GIVEN EXERCISE>
Retype the listing that follows, exactly as written.

DATASET SECTION>
## Begin

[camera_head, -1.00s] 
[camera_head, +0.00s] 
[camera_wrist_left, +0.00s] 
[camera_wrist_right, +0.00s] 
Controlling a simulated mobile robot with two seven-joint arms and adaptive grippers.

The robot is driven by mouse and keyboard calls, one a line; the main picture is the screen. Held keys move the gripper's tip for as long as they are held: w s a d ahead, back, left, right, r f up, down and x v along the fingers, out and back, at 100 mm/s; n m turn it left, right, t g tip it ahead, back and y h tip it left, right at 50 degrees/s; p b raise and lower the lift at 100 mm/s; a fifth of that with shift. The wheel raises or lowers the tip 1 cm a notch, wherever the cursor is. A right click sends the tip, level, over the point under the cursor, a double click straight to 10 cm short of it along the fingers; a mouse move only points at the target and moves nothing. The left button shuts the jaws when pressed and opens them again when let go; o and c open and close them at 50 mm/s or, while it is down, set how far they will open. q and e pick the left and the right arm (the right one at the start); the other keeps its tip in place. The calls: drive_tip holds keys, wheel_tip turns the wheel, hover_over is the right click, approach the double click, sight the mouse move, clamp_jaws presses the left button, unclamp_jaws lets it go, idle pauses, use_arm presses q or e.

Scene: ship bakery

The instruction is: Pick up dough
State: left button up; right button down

## End

FINISHED ANSWER>
[camera_head, -1.00s] 
[camera_head, +0.00s] 
[camera_wrist_left, +0.00s] 
[camera_wrist_right, +0.00s] 
Controlling a simulated mobile robot with two seven-joint arms and adaptive grippers.

The robot is driven by mouse and keyboard calls, one a line; the main picture is the screen. Held keys move the gripper's tip for as long as they are held: w s a d ahead, back, left, right, r f up, down and x v along the fingers, out and back, at 100 mm/s; n m turn it left, right, t g tip it ahead, back and y h tip it left, right at 50 degrees/s; p b raise and lower the lift at 100 mm/s; a fifth of that with shift. The wheel raises or lowers the tip 1 cm a notch, wherever the cursor is. A right click sends the tip, level, over the point under the cursor, a double click straight to 10 cm short of it along the fingers; a mouse move only points at the target and moves nothing. The left button shuts the jaws when pressed and opens them again when let go; o and c open and close them at 50 mm/s or, while it is down, set how far they will open. q and e pick the left and the right arm (the right one at the start); the other keeps its tip in place. The calls: drive_tip holds keys, wheel_tip turns the wheel, hover_over is the right click, approach the double click, sight the mouse move, clamp_jaws presses the left button, unclamp_jaws lets it go, idle pauses, use_arm presses q or e.

Scene: ship bakery

The instruction is: Pick up dough
State: left button up; right button down

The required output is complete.